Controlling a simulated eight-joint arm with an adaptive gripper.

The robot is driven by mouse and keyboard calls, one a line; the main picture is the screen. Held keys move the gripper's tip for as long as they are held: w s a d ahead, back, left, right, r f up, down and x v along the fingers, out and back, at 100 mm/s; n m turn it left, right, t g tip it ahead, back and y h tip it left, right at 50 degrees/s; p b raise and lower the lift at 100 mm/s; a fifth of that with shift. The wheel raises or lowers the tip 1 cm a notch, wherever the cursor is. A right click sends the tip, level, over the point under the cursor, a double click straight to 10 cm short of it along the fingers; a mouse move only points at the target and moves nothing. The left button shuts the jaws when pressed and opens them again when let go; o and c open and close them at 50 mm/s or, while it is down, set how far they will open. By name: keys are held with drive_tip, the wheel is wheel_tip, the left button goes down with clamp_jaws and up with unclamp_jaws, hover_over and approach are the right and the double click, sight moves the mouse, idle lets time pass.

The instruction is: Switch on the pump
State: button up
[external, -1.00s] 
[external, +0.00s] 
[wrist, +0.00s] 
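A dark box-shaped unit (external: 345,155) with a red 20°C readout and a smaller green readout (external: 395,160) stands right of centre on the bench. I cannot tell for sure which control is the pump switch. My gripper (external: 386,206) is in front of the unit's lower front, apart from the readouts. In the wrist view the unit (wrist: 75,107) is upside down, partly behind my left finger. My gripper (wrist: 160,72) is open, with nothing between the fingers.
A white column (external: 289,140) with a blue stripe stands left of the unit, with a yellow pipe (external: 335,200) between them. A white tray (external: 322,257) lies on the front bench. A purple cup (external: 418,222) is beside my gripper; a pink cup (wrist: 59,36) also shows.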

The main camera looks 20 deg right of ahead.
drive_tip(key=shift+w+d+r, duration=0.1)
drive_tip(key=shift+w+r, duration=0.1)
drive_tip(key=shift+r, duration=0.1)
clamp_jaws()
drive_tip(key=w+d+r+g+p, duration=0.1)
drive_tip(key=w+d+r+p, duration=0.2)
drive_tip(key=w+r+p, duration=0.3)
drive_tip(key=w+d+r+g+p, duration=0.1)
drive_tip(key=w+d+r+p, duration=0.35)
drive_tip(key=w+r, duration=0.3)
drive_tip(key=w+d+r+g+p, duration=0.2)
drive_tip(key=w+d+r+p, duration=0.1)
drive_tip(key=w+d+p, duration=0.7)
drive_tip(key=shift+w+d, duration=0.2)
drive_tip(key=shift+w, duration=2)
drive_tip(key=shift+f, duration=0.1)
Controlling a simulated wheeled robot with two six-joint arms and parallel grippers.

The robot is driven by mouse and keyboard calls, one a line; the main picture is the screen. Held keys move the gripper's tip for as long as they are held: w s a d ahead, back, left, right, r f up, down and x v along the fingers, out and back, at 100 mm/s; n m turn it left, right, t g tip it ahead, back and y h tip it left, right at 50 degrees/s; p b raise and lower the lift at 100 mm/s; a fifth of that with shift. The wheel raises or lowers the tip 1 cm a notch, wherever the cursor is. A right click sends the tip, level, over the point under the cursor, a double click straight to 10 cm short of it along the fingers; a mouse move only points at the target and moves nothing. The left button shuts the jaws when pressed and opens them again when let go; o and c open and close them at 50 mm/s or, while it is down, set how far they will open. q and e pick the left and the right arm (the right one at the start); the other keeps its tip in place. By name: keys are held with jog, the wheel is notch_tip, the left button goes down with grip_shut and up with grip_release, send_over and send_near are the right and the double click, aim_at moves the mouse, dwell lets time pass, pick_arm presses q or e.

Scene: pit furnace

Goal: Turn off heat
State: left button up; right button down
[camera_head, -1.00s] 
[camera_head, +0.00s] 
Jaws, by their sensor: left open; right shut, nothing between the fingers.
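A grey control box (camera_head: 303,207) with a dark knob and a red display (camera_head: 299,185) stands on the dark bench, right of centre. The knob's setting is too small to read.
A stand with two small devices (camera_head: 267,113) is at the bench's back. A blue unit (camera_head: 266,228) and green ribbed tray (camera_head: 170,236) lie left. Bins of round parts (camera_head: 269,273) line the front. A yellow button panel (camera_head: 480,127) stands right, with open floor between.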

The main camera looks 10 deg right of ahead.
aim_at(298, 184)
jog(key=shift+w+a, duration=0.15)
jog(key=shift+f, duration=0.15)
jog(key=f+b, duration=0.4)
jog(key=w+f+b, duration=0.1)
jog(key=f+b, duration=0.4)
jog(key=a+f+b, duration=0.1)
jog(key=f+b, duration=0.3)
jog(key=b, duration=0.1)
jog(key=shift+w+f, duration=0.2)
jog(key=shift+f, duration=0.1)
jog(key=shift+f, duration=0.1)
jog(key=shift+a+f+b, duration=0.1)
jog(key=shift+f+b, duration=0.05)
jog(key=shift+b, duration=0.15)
☆ ☆ ☆ ☆
The task. Count how many lines in the data contain the word "joint", giving the number without comment.

Completed task. 2